Mile 866.5 to mile 886.5
I’m almost, but not quite, too cold, and I sleep in a tense little ball- tight to keep in the heat. When I wake there’s frost on my bag and I ache all over- my back, my hips. I feel almost hungover from sleeping all balled up. Or maybe it’s the altitude. The postholing. Something.
We don’t start hiking until the sun hits us. It’s too goddam cold. Groggily we pack up, eat a little breakfast. Put on our frozen shoes. The water in my platypus is frozen and I crush it up into chunks. Well, I think. I have slushy to drink today. I feel pretty excited about it. We hike over the soggy trail, the trail cut into granite, the trail running with water- The Pacific Crest Creek. We descend back down into the dusty pine forest and then it’s hot again and we’re climbing, climbing in the heat. Today I feel like I have molasses in my veins, instead of blood. Today I drag myself upward, panting like a person with just one lung. I eat snacks, stare off into space. Today I am stuck in low gear.
We reach the trail junction to Vermillion Valley Resort at 11 a.m. Twinkle and Guthrie are going there, to pick up resupply boxes. It will be an extra 12 miles of hiking for them. The rest of us will go just 20 miles, to a lake on the other side of selden pass, to give them an easier time catching up. I say goodbye to Twinkle and Guthrie and then sit in the dirt to eat snacks. Woody and Coughee fidget for a minute and then march on. There’s reception, miraculously, at this spot, and I plug into my solar charger and get online, become lost in the world of instagram and online errands. Wiki Wiki appears and plops down in the shade to make phone calls to her boyfriend.

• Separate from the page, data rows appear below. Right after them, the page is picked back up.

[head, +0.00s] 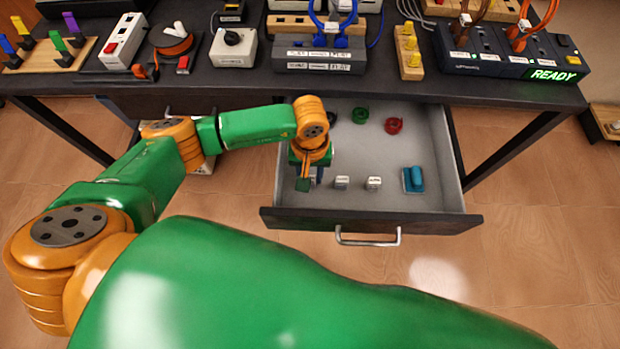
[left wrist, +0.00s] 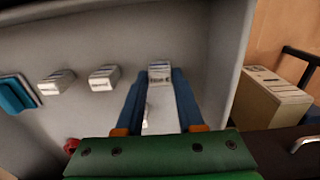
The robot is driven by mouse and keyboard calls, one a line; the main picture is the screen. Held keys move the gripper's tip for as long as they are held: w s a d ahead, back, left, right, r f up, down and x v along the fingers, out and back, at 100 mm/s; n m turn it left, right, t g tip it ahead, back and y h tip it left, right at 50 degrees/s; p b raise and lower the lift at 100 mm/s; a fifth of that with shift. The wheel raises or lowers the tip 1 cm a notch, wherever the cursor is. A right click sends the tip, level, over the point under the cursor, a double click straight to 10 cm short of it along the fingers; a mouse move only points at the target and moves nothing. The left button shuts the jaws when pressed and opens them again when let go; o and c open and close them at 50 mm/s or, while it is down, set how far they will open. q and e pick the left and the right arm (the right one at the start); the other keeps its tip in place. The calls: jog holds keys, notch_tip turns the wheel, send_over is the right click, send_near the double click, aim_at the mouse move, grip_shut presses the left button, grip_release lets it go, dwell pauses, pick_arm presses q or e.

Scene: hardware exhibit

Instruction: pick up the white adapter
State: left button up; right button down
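Two white adapters (head: 342,182) (head: 374,183) stand side by side near the front of the open drawer (head: 440,200). A third white block of the same look (left wrist: 160,73) is between the fingertips of my left gripper (left wrist: 159,78) in the left wrist view. The other two (left wrist: 104,77) (left wrist: 57,82) stand to its left there. The blue fingers are apart, one on each side of the block; I cannot tell whether they touch it. In the head view my left gripper (head: 305,180) is low in the drawer's front left and mostly hides this block. My right gripper is out of view.
The drawer also holds a teal item (head: 414,178), a red coil (head: 394,125) and a green coil (head: 360,115). The drawer's side wall is close to my gripper. The table (head: 400,90) above carries power strips, cables and a panel reading READY (head: 555,75).

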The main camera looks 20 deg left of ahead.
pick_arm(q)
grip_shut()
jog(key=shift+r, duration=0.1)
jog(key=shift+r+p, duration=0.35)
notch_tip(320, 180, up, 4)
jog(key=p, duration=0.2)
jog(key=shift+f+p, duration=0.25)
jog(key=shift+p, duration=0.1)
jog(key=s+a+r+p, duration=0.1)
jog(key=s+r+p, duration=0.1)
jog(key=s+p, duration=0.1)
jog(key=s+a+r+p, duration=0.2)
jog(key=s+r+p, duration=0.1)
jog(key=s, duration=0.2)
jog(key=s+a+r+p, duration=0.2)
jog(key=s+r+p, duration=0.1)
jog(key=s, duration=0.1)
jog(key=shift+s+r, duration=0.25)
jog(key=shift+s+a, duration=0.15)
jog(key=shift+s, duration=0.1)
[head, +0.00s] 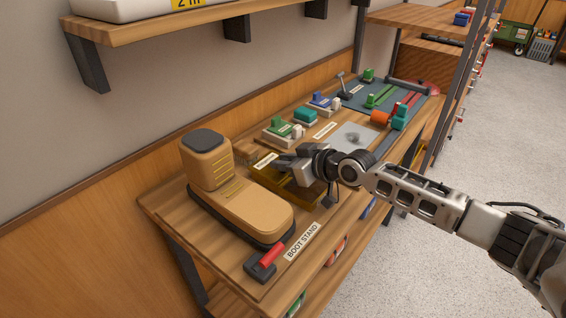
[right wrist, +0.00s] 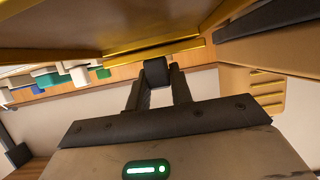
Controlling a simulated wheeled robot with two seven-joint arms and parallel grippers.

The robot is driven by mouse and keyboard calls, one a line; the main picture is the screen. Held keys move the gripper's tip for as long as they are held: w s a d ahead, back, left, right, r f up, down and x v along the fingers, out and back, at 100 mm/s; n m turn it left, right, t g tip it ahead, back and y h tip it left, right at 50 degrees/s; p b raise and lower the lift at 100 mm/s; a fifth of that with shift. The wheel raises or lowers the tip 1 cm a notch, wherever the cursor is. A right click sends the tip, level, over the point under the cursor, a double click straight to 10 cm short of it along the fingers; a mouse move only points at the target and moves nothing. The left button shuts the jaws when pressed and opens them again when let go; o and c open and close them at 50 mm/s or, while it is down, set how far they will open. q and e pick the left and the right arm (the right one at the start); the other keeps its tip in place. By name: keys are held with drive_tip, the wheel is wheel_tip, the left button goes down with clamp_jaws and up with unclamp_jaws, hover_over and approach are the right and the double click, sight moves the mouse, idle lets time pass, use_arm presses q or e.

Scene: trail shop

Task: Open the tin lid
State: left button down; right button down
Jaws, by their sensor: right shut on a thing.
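The tin (head: 298,193) is a dark gold box on the wooden bench, just right of the tan boot, partly hidden by my right gripper. My right gripper (head: 283,162) reaches over it from the right and is shut on the tin lid. In the right wrist view the dark fingertips (right wrist: 156,72) meet at the gold edge of the lid (right wrist: 188,46), whose broad brown face fills the top of the picture. How far the lid stands open is hard to tell. My left gripper is not in view.
The tan boot (head: 235,190) stands on the left part of the bench, close to my gripper. A red-handled block (head: 263,263) sits by a "BOOT STAND" label. Green, blue and orange items (head: 390,117) crowd the bench's far end. A shelf (head: 170,27) overhangs the wall side.

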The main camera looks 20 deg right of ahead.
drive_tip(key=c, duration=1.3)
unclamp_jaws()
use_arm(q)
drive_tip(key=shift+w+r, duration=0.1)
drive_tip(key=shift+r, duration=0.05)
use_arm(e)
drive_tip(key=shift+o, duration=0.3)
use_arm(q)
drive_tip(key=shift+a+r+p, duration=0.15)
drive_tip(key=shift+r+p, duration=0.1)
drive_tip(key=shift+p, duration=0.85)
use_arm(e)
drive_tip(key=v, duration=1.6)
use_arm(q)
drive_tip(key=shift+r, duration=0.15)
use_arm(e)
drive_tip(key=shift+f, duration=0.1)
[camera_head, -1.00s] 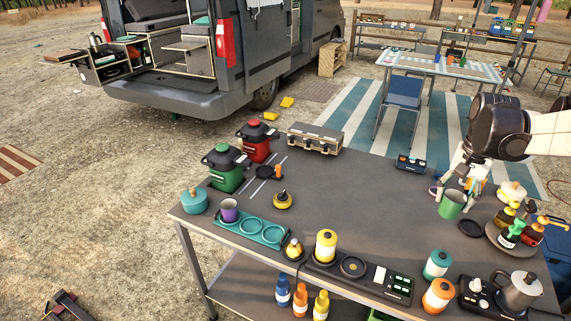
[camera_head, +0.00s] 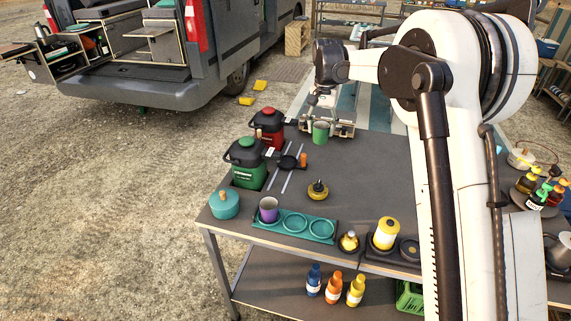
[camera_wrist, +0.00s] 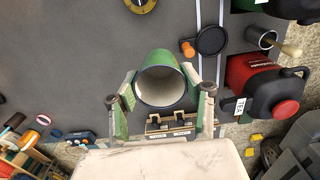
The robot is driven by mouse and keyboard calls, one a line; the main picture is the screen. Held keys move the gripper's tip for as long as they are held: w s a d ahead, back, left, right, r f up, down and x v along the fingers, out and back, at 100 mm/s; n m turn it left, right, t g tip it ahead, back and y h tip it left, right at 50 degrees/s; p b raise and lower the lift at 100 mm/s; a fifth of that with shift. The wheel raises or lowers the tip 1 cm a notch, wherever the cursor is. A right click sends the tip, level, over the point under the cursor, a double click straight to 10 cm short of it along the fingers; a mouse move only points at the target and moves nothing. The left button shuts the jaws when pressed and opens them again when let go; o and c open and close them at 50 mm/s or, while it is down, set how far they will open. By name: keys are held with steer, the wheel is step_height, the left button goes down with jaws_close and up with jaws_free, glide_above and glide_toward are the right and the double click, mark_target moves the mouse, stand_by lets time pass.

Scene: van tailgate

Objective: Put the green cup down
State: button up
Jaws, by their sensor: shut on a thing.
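The green cup (camera_head: 321,132) is in my gripper (camera_head: 322,118), whose fingers are shut on it from both sides. It hangs near the far edge of the table, in front of the latched case. In the wrist view the cup (camera_wrist: 161,82) shows its open mouth and pale, empty-looking inside, between the fingers (camera_wrist: 162,96). Whether its base touches anything is hidden. A teal tray (camera_head: 333,240) with round recesses lies at the table's front left; a purple cup (camera_head: 268,211) stands in its left recess, and the two other recesses are empty.
Green (camera_head: 247,164) and red (camera_head: 268,126) dispensers stand at the table's left edge. My arm hides much of the right side.

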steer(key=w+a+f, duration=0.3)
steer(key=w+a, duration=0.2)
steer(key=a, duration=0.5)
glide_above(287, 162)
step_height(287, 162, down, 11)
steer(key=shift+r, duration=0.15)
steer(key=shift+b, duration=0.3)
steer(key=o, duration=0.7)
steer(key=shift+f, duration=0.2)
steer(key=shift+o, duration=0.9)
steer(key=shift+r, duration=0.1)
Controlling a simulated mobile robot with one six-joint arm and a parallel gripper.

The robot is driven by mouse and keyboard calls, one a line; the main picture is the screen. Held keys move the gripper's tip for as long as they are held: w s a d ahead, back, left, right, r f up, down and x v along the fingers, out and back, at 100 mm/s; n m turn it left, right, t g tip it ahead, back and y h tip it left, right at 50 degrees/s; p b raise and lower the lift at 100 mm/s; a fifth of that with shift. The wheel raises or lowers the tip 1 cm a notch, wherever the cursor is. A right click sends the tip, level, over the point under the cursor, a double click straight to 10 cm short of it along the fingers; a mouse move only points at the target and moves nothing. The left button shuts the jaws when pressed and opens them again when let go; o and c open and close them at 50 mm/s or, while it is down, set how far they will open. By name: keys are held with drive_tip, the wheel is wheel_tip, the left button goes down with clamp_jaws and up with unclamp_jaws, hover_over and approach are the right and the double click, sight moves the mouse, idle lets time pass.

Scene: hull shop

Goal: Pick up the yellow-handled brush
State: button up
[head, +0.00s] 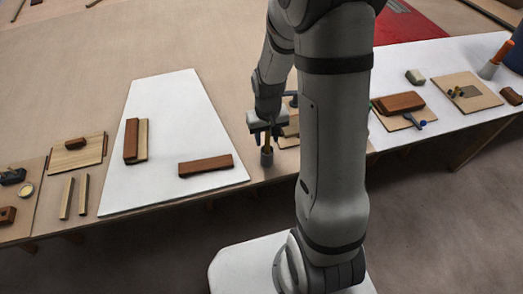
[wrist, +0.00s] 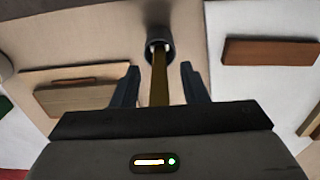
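The yellow-handled brush (wrist: 159,82) stands with its handle up in a small dark grey cup (wrist: 157,38). Pale material shows inside the cup's mouth at the handle's lower end. In the head view the yellow handle (head: 267,140) rises from the cup (head: 266,158) near the table's front edge. My gripper (wrist: 160,78) is open, with one finger on each side of the handle and a visible gap on both sides. In the head view my gripper (head: 267,132) is above the cup, pointing down. The handle's upper end is hidden by my gripper.
A white board (head: 165,100) with wood blocks, including a reddish block (head: 206,165), lies left of the cup. A wooden board with a block (wrist: 75,97) lies close on the other side. My arm hides part of the table.

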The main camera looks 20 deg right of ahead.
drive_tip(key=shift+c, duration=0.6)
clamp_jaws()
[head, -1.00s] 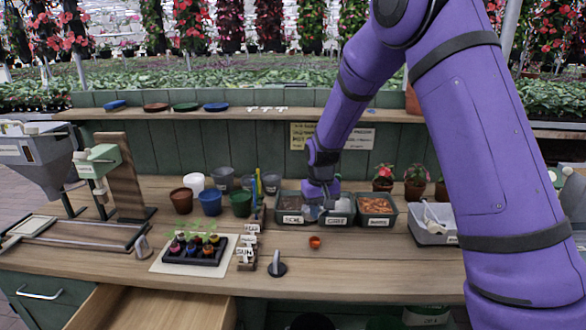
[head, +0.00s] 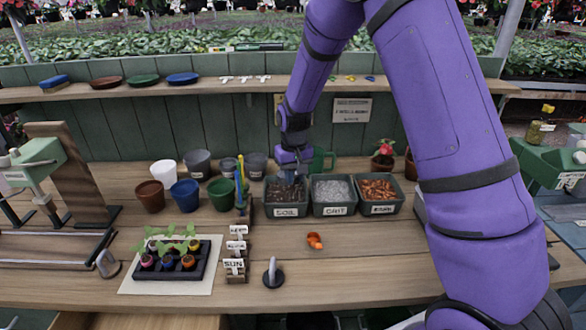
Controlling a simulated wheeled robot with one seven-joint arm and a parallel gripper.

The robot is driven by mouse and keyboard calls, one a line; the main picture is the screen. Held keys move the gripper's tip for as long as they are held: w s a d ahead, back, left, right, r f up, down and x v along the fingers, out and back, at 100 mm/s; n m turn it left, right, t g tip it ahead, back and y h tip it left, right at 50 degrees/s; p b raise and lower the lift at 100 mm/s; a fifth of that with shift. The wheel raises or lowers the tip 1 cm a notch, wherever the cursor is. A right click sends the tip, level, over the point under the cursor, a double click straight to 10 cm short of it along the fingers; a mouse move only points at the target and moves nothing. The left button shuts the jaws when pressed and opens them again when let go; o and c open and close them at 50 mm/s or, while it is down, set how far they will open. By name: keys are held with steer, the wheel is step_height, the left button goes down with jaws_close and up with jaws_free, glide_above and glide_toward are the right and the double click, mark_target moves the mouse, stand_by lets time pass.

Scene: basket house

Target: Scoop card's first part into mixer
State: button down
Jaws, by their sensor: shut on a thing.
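My gripper (head: 292,170) points down at the back of the bin labelled SOIL (head: 286,211), which holds dark soil. It is shut on a thing too small and hidden to make out; the fingertips are at or just above the soil. The bin labelled GRIT (head: 334,210), with pale grit, is beside it. A third bin (head: 380,209) holds orange-brown chips; its label is not legible. A pale notice card (head: 352,110) hangs on the back boards, its text too small to read. Which machine is the mixer, I cannot tell.
Pots (head: 186,193) stand left of the bins. A black tray of seedlings (head: 178,262) and small label blocks (head: 236,257) are at the front left. A small orange thing (head: 314,240) lies before the bins. Green machines stand at left (head: 38,158) and right (head: 548,165).

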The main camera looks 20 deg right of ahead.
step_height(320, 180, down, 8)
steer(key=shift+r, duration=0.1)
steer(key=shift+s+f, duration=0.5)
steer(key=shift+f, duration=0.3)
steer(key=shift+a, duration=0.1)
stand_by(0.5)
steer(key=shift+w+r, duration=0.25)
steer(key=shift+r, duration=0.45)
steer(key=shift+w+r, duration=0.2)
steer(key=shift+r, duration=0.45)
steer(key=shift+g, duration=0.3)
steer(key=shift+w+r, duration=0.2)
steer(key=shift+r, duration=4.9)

It’s incredibly relaxing here, half in and half out of the sun, a little breeze blowing, my snacks all around me. Before I know it it’s 2:30, and 3.5 hours have past. Oh shit, I think. I only have 12 miles left but it’s up and over a snowy pass and today I am so, so slow. I pack up my things, say goodbye to Wiki, and begin my slow molasses roll down the trail.
Cold stream crossings, climbing, forest, sun. One foot in front of the other. I’m just below the pass, eating barbeque potato chips and feeling monumentaly unmotivated, when Wiki catches me. She’s blasting pop music from the speaker of her iphone and singing as she charges up the trail.
“Oh my god, pop music,” I say.
“Did you know I teach Zumba?” Says Wiki.
“That is perfect,” I say. “That is exactly what I need for this climb. A zumba instructor.”
It’s amazing how hiking with another person, riding their tailwind, can boost your morale. We’re stomping up through the slush, we’re postholing, we’re route finding where the trail is covered in snow. We’re at the top, we’re changing (me into my tights, Wiki into her rain pants) so that we can glissade. We don’t give a fuck.
The snow is too soft to glissade. We stumble down the slope, half skiing in our shoes, laughing. Picking our way over boulder fields, down jumbles of dirt and rock, sinking in the snow. We reach the twinkling lake where we’d agreed to camp and at first we don’t see them but then they’re there- Woody and Coughee, sitting in their sleeping bags on a sun-warmed slab of granite next to the water. Hooray!
I’ve just stretched and bedded down in my sleeping bag when we hear hollers way up on the mountain. We hoot back and soon Guthrie and Twinkle appear, returned from VVR! They hiked so fast, they say. They drank Mt. Dews and crushed up the mountain. A 32 mile day for them!
We’re all laughing and happy, feeling good next to this twinkling alpine lake in the last of the light. What is this magical place, where we all live? Who are these people, all of us so different from each other, thrown together in this magical land, bonding? What is this world? This time? This universe?
The best part about the trail is that after a while, you forget that any other world exists.
The worst part about the trail is that after a while, you forget that any other world exists.